Linkage

Neil Sloane has a new blog ($\mathbb{M}$), subtitled “interesting sequences I need help with”. His first post concerns the two-up sequence, formed in steps where the $k$ th step adds two numbers that are not already in the sequence and are relatively prime to the preceding $k$ . Most of the terms appear to be the primes (in order). The remaining terms appear to be prime powers or semiprimes but this has not been proven.
Schwarz lantern ($\mathbb{M}$), a polyhedral cylindrical surface that you can fold from paper. As you make its triangles smaller relative to the cylinder size, it approximates the cylinder in distance, but not necessarily in surface area. This example became one of the original motivations for research on non-obtuse mesh generation algorithms, because its non-convergence to the correct area happens when its triangles are very obtuse. Now a Good Article on Wikipedia.
The graph of ancestors ($\mathbb{M}$).
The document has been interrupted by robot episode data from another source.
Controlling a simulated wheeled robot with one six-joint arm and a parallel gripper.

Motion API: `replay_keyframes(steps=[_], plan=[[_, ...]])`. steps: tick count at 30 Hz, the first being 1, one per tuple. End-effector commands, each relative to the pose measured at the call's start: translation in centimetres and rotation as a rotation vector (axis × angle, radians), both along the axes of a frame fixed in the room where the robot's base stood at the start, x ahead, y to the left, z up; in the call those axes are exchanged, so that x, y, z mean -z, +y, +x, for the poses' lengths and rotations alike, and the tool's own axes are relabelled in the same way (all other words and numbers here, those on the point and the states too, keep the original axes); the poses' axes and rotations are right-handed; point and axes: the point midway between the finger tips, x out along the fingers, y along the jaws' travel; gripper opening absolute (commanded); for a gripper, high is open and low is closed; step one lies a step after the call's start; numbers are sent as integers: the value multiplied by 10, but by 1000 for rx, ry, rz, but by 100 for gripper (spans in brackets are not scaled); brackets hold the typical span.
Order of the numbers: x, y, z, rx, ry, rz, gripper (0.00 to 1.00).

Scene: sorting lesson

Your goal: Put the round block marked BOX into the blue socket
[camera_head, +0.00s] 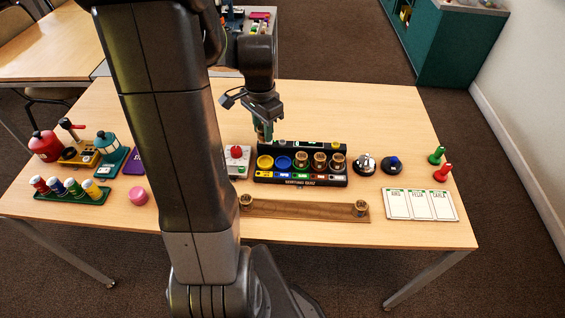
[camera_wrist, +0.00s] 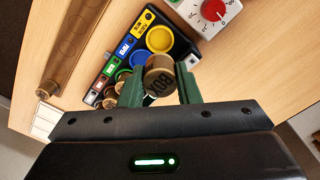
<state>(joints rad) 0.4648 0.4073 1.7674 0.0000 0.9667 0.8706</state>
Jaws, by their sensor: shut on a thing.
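The round block marked BOX (camera_wrist: 159,83) is brown, with dark lettering facing up in the wrist view. My gripper (camera_wrist: 160,88) is shut on it, one green finger on each side. In the head view my gripper (camera_head: 264,134) is over the back left part of the black sorting board (camera_head: 300,181), and I cannot make out the block there. The blue socket (camera_head: 283,162) is empty, between the yellow socket (camera_head: 264,162) and a row of filled ones. In the wrist view the blue socket (camera_wrist: 138,58) is partly covered by the block.
Several round brown blocks (camera_head: 320,158) fill the board's right sockets. A wooden tray (camera_head: 300,209) in front has a block at each end. A white box with a red knob (camera_head: 236,153) stands close left of the board. Bells (camera_head: 364,163) stand to the right.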

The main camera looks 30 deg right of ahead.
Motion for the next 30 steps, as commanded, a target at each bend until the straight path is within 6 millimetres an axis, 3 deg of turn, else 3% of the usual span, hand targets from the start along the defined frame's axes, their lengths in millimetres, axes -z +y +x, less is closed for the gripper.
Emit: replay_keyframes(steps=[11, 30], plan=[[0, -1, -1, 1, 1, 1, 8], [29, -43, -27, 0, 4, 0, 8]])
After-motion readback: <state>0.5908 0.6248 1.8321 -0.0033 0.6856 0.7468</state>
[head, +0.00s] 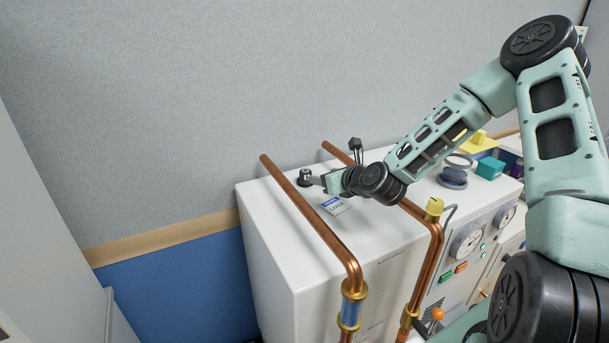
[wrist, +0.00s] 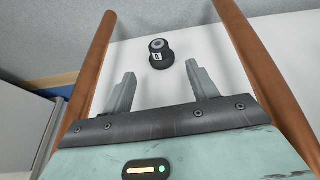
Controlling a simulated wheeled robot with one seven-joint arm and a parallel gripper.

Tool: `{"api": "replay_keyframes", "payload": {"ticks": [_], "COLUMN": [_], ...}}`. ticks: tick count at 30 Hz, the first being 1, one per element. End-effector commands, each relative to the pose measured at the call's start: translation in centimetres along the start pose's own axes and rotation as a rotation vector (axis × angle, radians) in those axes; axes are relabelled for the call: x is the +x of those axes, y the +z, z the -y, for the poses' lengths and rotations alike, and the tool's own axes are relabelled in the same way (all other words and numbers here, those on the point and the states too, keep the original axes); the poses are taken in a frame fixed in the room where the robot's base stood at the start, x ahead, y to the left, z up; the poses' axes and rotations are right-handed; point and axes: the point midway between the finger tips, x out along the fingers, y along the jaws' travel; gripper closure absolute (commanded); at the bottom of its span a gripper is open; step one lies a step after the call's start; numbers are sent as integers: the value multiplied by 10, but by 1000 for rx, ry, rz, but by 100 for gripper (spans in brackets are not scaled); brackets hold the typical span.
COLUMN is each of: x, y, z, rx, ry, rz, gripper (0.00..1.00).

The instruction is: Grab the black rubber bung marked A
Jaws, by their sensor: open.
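The black rubber bung (head: 305,177) stands upright on the white cabinet top near its back left corner. In the wrist view the bung (wrist: 161,54) shows a small white label, its letter too small to read surely. My gripper (head: 318,181) reaches toward it from the right in the head view. In the wrist view my gripper (wrist: 157,72) is open, its two grey fingers apart. The bung lies just beyond the fingertips, roughly centred between them, and does not appear to be held.
Copper pipes run along both sides of my gripper, one at the left (head: 310,220) and one at the right (head: 415,213). A blue-and-white label card (head: 335,206) lies on the white cabinet (head: 270,215). A yellow object (head: 478,142) and a teal block (head: 490,167) sit farther right.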

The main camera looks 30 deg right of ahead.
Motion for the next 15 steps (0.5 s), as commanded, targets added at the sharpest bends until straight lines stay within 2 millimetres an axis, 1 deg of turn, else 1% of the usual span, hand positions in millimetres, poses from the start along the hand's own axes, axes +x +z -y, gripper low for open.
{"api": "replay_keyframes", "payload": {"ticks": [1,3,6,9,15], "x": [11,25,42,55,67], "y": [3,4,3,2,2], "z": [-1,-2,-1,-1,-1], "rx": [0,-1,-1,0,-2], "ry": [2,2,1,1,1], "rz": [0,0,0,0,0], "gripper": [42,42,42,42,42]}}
For Father’s Day, Ken Regan tries to find a more principled way of quantifying pedigree collapse (the unavoidable existence of inbreeding among one’s ancestors) than “implex”, the difference between $2^k$ and the number of distinct $k$-step ancestors.
John Baez describes the work of Hoàng Xuân Sính (see also), a student of Grothendieck who became the first female mathematician in Vietnam.
Accepted papers to the 34th Canadian Conference on Computational Geometry ($\mathbb{M}$), to be held in August in Toronto. For mine, see recent blog posts on Dehn rank, octagonal reflections, and flattening paper surfaces. In other news, from looking at the web site, I see that the host university, formerly Ryerson, has changed its name: now it’s Toronto Metropolitan University.
Tetration in busy-beaver Turing machines and in Conway’s Game of Life ($\mathbb{M}$, see also).
Paper show ($\mathbb{M}$): Group art exhibit featuring 14 different artists who work in papercraft. Coming soon to a gallery in the Mission in San Francisco. Maybe the most geometric are the paper geodes of Huntz Liu.
Two 3-regular penny graphs ($\mathbb{M}$). You can’t make these avoid triangles altogether (see my paper on triangle-free penny graphs) but the larger one of these two avoids pairs of triangles that share an edge. It’s more difficult than it seems like it should be to get all of the pennies that should be touching to actually touch, and I didn’t entirely succeed, but I think the pattern is clear.
The double bubble theorem ($\mathbb{M}$) states that the minimum area enclosing two volumes looks like a double soap bubble, with three spherical patches meeting at $120^\circ$ angles on a circle. Just after getting Wikipedia’s article to Good Article, I learned of significant progress: Milman and Neeman announced a proof of the triple bubble conjecture in all dimensions and related results. See their preprint or Frank Morgan’s review.
An elaborate hoax history of medieval Russian history is uncovered on the Chinese-language Wikipedia ($\mathbb{M}$, via, mf). Link goes to Chinese state media, but is in English; see also the English Wikipedia internal report on the situation.
Geometrikum ($\mathbb{M}$): geometric exhibits at the Institute for Applied Geometry of the University of Linz. Or, if you’re not near Linz, you can see them online. Includes string-art surfaces, Lego Stanford bunny and trefoil knot, some regular 4-polytope skeletons, papercraft polycubes and modular polyhedra, matchstick tetrastix, and more.